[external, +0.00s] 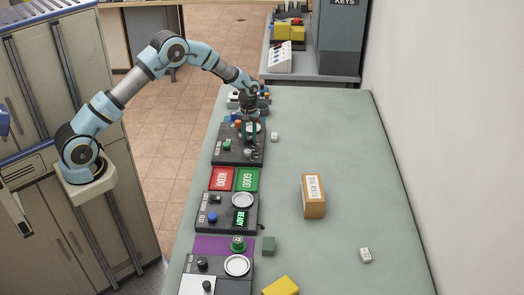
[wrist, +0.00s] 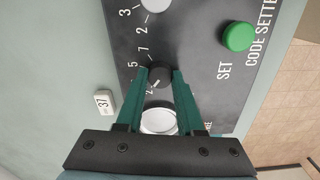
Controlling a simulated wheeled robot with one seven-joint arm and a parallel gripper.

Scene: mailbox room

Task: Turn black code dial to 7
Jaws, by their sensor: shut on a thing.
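The black code dial (wrist: 159,76) is a small round knob on the dark code setter panel (wrist: 195,60), seen in the wrist view. My gripper (wrist: 160,78) has its two green fingers closed on the dial's sides. A pale pointer mark shows on the dial, toward its lower left; the number it points at is hard to read. Printed digits, including 7, 5 and 2, run along the panel left of the dial. In the external view my gripper (external: 249,128) is over the code setter panel (external: 228,156) on the green table, and the dial is hidden there.
A green button (wrist: 238,36) marked SET is on the same panel. White round parts lie above (wrist: 157,4) and below (wrist: 159,121) the dial. A small white block (wrist: 104,102) marked 37 lies beside the panel. A cardboard box (external: 313,196) stands on the table (external: 345,135).

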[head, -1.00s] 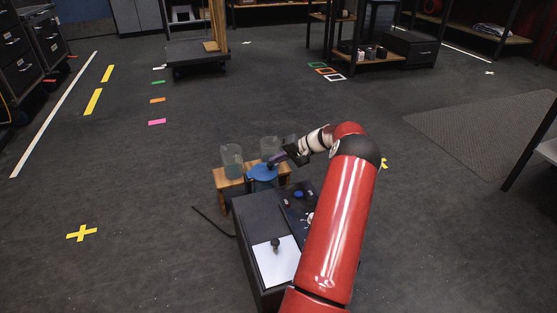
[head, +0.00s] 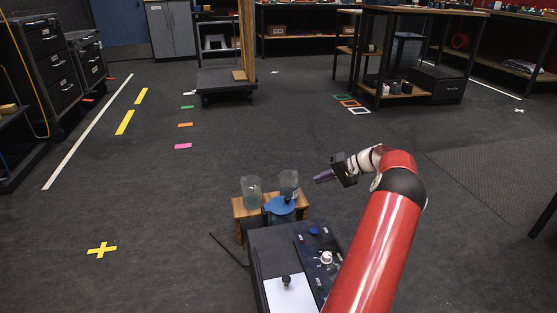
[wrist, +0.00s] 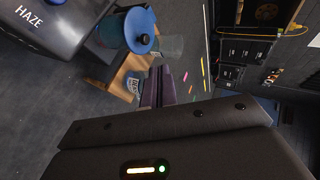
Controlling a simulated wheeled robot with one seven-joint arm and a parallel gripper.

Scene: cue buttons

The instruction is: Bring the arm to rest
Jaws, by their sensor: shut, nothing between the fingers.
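My gripper (head: 324,176) is shut and empty. In the head view it is raised to the right of the small wooden stand, apart from everything. In the wrist view its purple fingers (wrist: 157,88) are together, pointing past the stand. My red arm covers part of the right side of the dark box (head: 262,240). The box's panel shows a blue button (head: 314,231) and a pale round knob (head: 326,258). A white plate with a black knob (head: 286,281) is on its front part. The wrist view shows the box's HAZE lettering (wrist: 30,17).
The wooden stand (head: 240,208) holds clear containers (head: 252,190). A blue round top (head: 280,205) is in front of them and shows in the wrist view (wrist: 139,30). A platform cart (head: 226,85) is farther back. The floor left of the box is mostly clear.

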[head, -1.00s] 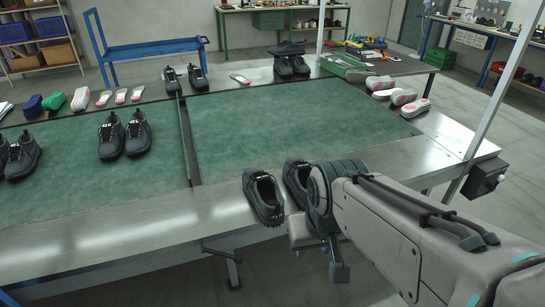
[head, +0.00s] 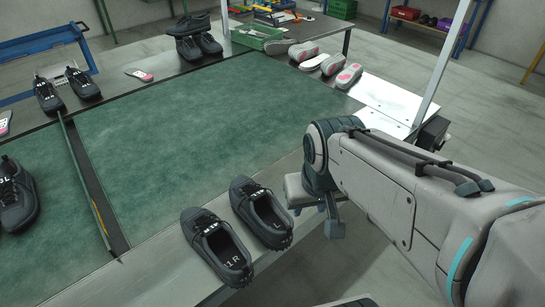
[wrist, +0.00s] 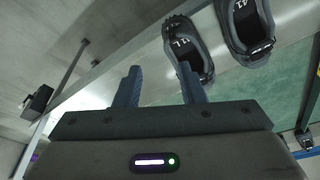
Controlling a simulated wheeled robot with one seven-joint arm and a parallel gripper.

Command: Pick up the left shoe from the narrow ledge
^^^^^^^^^^^^^^^^
• WHAT THE EXERCISE ASKS
All records above are to be printed exactly, minus the pictures they contain.

• WRITTEN ANSWER
[external, +0.00s] 
[wrist, +0.00s] 
Controlling a simulated wheeled robot with one seven-joint arm and a parallel gripper.

Scene: mailbox room

Task: Turn black code dial to 7
Jaws, by their sensor: shut on a thing.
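The black code dial (wrist: 159,76) is a small round knob on the dark code setter panel (wrist: 195,60), seen in the wrist view. My gripper (wrist: 160,78) has its two green fingers closed on the dial's sides. A pale pointer mark shows on the dial, toward its lower left; the number it points at is hard to read. Printed digits, including 7, 5 and 2, run along the panel left of the dial. In the external view my gripper (external: 249,128) is over the code setter panel (external: 228,156) on the green table, and the dial is hidden there.
A green button (wrist: 238,36) marked SET is on the same panel. White round parts lie above (wrist: 157,4) and below (wrist: 159,121) the dial. A small white block (wrist: 104,102) marked 37 lies beside the panel. A cardboard box (external: 313,196) stands on the table (external: 345,135).

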[head, -1.00s] 
[head, +0.00s] 
[wrist, +0.00s] 
Controlling a simulated wheeled robot with one seven-joint arm and a parallel gripper.

Scene: cue buttons

The instruction is: Bring the arm to rest
Jaws, by their sensor: shut, nothing between the fingers.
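My gripper (head: 324,176) is shut and empty. In the head view it is raised to the right of the small wooden stand, apart from everything. In the wrist view its purple fingers (wrist: 157,88) are together, pointing past the stand. My red arm covers part of the right side of the dark box (head: 262,240). The box's panel shows a blue button (head: 314,231) and a pale round knob (head: 326,258). A white plate with a black knob (head: 286,281) is on its front part. The wrist view shows the box's HAZE lettering (wrist: 30,17).
The wooden stand (head: 240,208) holds clear containers (head: 252,190). A blue round top (head: 280,205) is in front of them and shows in the wrist view (wrist: 139,30). A platform cart (head: 226,85) is farther back. The floor left of the box is mostly clear.

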[head, -1.00s] 
[head, +0.00s] 
[wrist, +0.00s] 
Controlling a simulated wheeled robot with one seven-joint arm and a parallel gripper.

Command: Pick up the left shoe from the narrow ledge

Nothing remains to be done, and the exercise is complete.